On November 5, 2014

How to pick the right winter coat?

By Brett Yates

I’m asking you, not telling you. This isn’t a fashion advice column. But I do have some views on the subject.

The first thing I believe is that, if you live in a cold-weather state, there is no item in your wardrobe more important than your go-to winter coat, in terms of both fashion and function. It will be the thing that keeps you warm; it will also be the garment that people will glimpse you in more often than any other, the centerpiece with which the rest of your winter style must coordinate. Picking one—not that you necessarily need to pick just one, but they do tend to be expensive, and it’s useful to have a standard option regardless—is like picking a haircut: a slightly confusing, typically kind of arbitrary decision whose stakes, however, are pretty high, since, for the next few months, this is what people will see when they look at you. It’s always there.

I’m not a stylish guy; my goal is just to look like “a person.” I guess I’d prefer not to be conspicuously dorky.

In the fall, I often wear a brown leather jacket that my grandmother gave me for my fourteenth birthday, which means the jacket is now almost 13 years old; I’ve never once cleaned it, yet  it’s held up incredibly well, its durable material converting scratches into signs of wisdom and character, and stains into tastefully subtle shadings of the sort observable on handcrafted wooden furniture.

Though I didn’t have a choice about that jacket, I favor brown leather over black—the latter can make it seem as though you’re trying to look like either Neo from “The Matrix” or a Ramone. Unfortunately, when the real cold weather starts, it’s all irrelevant, because leather is not actually that warm.

What is the warmest kind of jacket, though? Maybe those seemingly bulletproof nylon-and-polyester Carhartt apparatuses? Real fur (I’ll never know, of course)? Or maybe those puffy quilted down jackets, which, in their fashion-oriented iterations, frequently appear to have been designed with the intention of making their wearers resemble either the Michelin Man or else those fat babies whose flesh is segmented into sausage-like rolls?

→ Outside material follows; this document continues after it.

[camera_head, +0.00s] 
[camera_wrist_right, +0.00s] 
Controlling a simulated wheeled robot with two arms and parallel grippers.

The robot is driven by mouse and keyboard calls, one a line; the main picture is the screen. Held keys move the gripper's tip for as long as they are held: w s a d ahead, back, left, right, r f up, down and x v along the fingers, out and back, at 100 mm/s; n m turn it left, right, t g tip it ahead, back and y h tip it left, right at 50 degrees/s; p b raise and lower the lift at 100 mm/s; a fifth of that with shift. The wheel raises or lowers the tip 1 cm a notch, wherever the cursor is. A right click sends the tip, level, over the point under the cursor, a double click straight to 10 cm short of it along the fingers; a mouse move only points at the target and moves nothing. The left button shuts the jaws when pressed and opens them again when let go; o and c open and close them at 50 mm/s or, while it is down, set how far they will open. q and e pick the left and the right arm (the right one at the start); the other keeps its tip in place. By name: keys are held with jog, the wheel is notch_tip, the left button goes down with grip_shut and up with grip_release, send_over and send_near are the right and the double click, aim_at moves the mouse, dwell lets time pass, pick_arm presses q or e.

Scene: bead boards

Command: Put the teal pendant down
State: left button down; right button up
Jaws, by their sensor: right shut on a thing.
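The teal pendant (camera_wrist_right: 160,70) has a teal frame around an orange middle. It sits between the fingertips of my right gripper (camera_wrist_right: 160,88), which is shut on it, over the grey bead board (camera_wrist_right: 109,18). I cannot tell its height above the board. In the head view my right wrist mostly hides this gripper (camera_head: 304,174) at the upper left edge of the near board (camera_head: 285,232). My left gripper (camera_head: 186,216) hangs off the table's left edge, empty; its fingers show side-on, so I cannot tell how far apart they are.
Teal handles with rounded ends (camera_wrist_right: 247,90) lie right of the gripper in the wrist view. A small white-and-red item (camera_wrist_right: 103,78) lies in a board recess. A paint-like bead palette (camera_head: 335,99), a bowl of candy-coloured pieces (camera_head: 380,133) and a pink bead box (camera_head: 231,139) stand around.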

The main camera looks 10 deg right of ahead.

I really can’t say. For most of my adult life, I’ve worn a pea coat—which, composed as it is of heavy wool, is reasonably warm among fashion-oriented jackets. It’s a safe choice that never really goes out of style, though, since it’s significantly more urban than rugged, it doesn’t work in every situation. Last time I bought one, I made the mistake of picking black instead of “charcoal”—a delicate distinction, yet apparently all the difference in the world when it comes to concealing stray lint, hair, and dirt particles, which are glaring on my black coat.

As a consequence I spend roughly 30 percent of my life with a lint-roller in hand, and I’m getting kind of sick of it. I would buy a new pea coat, but nowadays I can’t find one that’s not double-breasted—a traditional feature that makes me feel as though I’m a 54-year-old businessman. There are too many buttons, and it has a fussy, tucked quality that I can’t stand.

Additionally, I own a tweed jacket (complete with elbow pads) that is surprisingly warm, but of course it makes me look like I’m on my way to a costume party dressed as a 1940s English professor, and that isn’t always the look I’m going for.

For years I’ve been kind of intrigued by bomber jackets, not just because they have a cool name but because those of the shearling variety in particular (with that incongruous tuft of fluffy sheep peeking out from the otherwise stern-looking garment) connote a certain devil-may-care old-school glamor. But since these jackets stop at the waist, I assume they’re not particularly warm—though I’ve never dared to sport a calf-length overcoat, either: too suggestive of a king’s robe and the accompanying certainty that you’ll never have reason to do anything physical or run away from anyone, I guess.

For some reason, men’s magazines are always advocating the purchase of a “duffel coat”— typically a coarse jacket whose most notable feature is those goofy dangling wooden toggle-fastenings that can be secured on the other end within a rope or leather loop. This method of fastening makes no sense: the toggles are just like buttons but with a bunch of extra junk trailing them. It looks as though your jacket was in a terrible accident and had to get many visible stitches.

While we’re on the subject of winter fashion, what do you think of those gloves that come with little fingerpads whose material allows you to use touchscreen surfaces—like your iPhone—without removing your gloves? They’re incredibly practical, but then again there can be no illusion of timelessness in your outfit when you’re wearing them, and maybe they’re really too openly useful—like a pocket protector or a glasses strap—to be cool, or too obvious a proof of our vaguely distasteful beholdenness to technology.

One solution to all this is not to care how you look in the winter, which of course, in Vermont especially, is totally acceptable for many. People are just trying to survive these temperatures; it’s not a fashion show—though the extent to which Vermonters are allowed to give up style is debatable (no visible long johns at a nice restaurant, perhaps).

With regard to what coat to wear, the easiest thing to do, obviously, is just to wear your ski jacket all the time—complete with your Killington pass still attached, so you’re always prepared.